* _WRITTEN INSTRUCTION_: Filter out everything except lines holding "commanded".

[BEGIN GIVEN DATA]

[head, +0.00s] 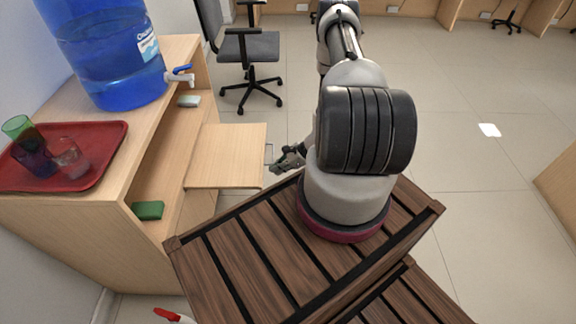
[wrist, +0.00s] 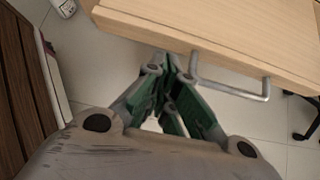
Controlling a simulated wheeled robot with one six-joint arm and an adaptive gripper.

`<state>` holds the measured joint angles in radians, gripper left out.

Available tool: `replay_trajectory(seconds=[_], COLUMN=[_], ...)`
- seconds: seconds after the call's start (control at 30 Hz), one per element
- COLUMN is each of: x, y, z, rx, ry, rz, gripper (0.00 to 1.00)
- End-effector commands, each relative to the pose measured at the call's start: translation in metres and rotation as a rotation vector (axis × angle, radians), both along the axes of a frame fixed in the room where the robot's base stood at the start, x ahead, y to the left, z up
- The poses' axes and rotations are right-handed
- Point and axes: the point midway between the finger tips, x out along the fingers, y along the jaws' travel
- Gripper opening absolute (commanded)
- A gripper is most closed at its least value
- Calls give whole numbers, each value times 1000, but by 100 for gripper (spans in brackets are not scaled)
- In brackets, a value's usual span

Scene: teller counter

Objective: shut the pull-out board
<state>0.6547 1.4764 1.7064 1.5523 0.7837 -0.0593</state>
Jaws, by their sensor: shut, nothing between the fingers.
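The pull-out board (head: 228,156) is light wood and sticks out to the right from the counter (head: 180,52) in the head view. In the wrist view the board (wrist: 225,25) fills the top, with a grey metal bar handle (wrist: 232,88) on its front edge. The handle (head: 269,154) also shows small in the head view. My gripper (head: 275,168) is just right of the board's front edge, near the handle. In the wrist view my gripper's green-padded fingers (wrist: 166,62) are closed together, empty, beside the handle's left end. I cannot tell whether they touch the board.
On the counter stand a blue water bottle with a tap (head: 105,50) and a red tray (head: 95,143) with cups. Green (head: 148,210) and pale (head: 189,101) blocks lie on the shelf. An office chair (head: 248,50) stands behind the board. Floor right of my arm is mostly clear.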

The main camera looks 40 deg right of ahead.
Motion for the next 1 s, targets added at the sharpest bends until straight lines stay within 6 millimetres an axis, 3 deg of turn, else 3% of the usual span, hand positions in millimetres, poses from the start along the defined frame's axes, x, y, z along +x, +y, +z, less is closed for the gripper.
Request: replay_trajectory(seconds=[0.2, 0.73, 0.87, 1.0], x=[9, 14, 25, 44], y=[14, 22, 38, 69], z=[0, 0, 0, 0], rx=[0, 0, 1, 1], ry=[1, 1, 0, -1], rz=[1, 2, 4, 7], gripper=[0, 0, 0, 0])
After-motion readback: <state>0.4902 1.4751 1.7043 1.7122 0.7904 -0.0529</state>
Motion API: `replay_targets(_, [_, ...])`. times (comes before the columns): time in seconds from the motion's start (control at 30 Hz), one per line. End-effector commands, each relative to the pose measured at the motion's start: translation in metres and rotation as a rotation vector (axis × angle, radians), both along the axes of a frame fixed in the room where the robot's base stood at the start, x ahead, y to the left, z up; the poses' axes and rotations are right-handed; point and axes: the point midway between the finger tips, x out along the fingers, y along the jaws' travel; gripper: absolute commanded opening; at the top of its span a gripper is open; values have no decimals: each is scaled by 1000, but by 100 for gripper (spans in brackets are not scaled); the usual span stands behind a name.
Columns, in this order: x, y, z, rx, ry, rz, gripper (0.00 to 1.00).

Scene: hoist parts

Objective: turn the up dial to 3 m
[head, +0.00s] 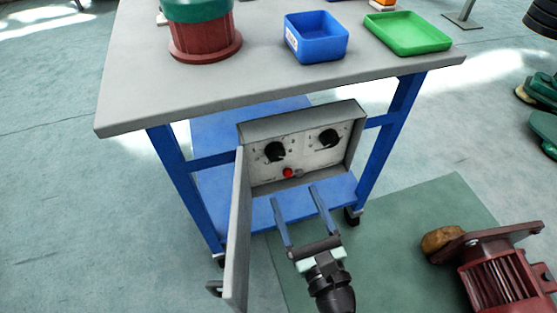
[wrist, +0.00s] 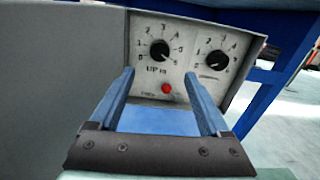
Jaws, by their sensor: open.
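The up dial (wrist: 160,50) is a black knob on a pale panel, with "UP m" printed under it and numbers around it. It is the left of two dials, and it also shows in the head view (head: 275,152). Its pointer setting is too small to read surely. A similar second dial (wrist: 217,60) sits to its right; its label is not legible. My gripper (head: 295,194) is open and empty in front of the panel, apart from both dials. In the wrist view its blue fingers (wrist: 159,73) reach up just below the up dial.
The panel sits in a grey box (head: 300,119) under the table (head: 120,115). The box's open door (head: 237,235) stands to the left of my gripper. A red button (wrist: 166,88) is below the up dial. A red motor (head: 505,275) lies at the lower right.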

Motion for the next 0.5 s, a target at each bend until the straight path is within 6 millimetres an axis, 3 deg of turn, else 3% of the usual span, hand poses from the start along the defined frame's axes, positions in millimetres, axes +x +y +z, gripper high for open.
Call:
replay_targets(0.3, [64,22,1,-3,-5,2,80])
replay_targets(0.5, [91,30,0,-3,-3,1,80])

[END GIVEN DATA]

* _RESULT OF THE EXERCISE_:
- Gripper opening absolute (commanded)
Motion API: `replay_targets(_, [_, ...])`. times (comes before the columns): time in seconds from the motion's start (control at 30 Hz), one per line. End-effector commands, each relative to the pose measured at the motion's start: translation in metres and rotation as a rotation vector (axis × angle, radians), both along the axes of a frame fixed in the room where the robot's base stood at the start, x ahead, y to the left, z up; the poses' axes and rotations are right-handed; point and axes: the point midway between the finger tips, x out along the fingers, y along the jaws' travel; gripper: absolute commanded opening; at the top of its span a gripper is open; values have no decimals: each is scaled by 1000, but by 100 for gripper (spans in brackets are not scaled); the usual span stands behind a name.

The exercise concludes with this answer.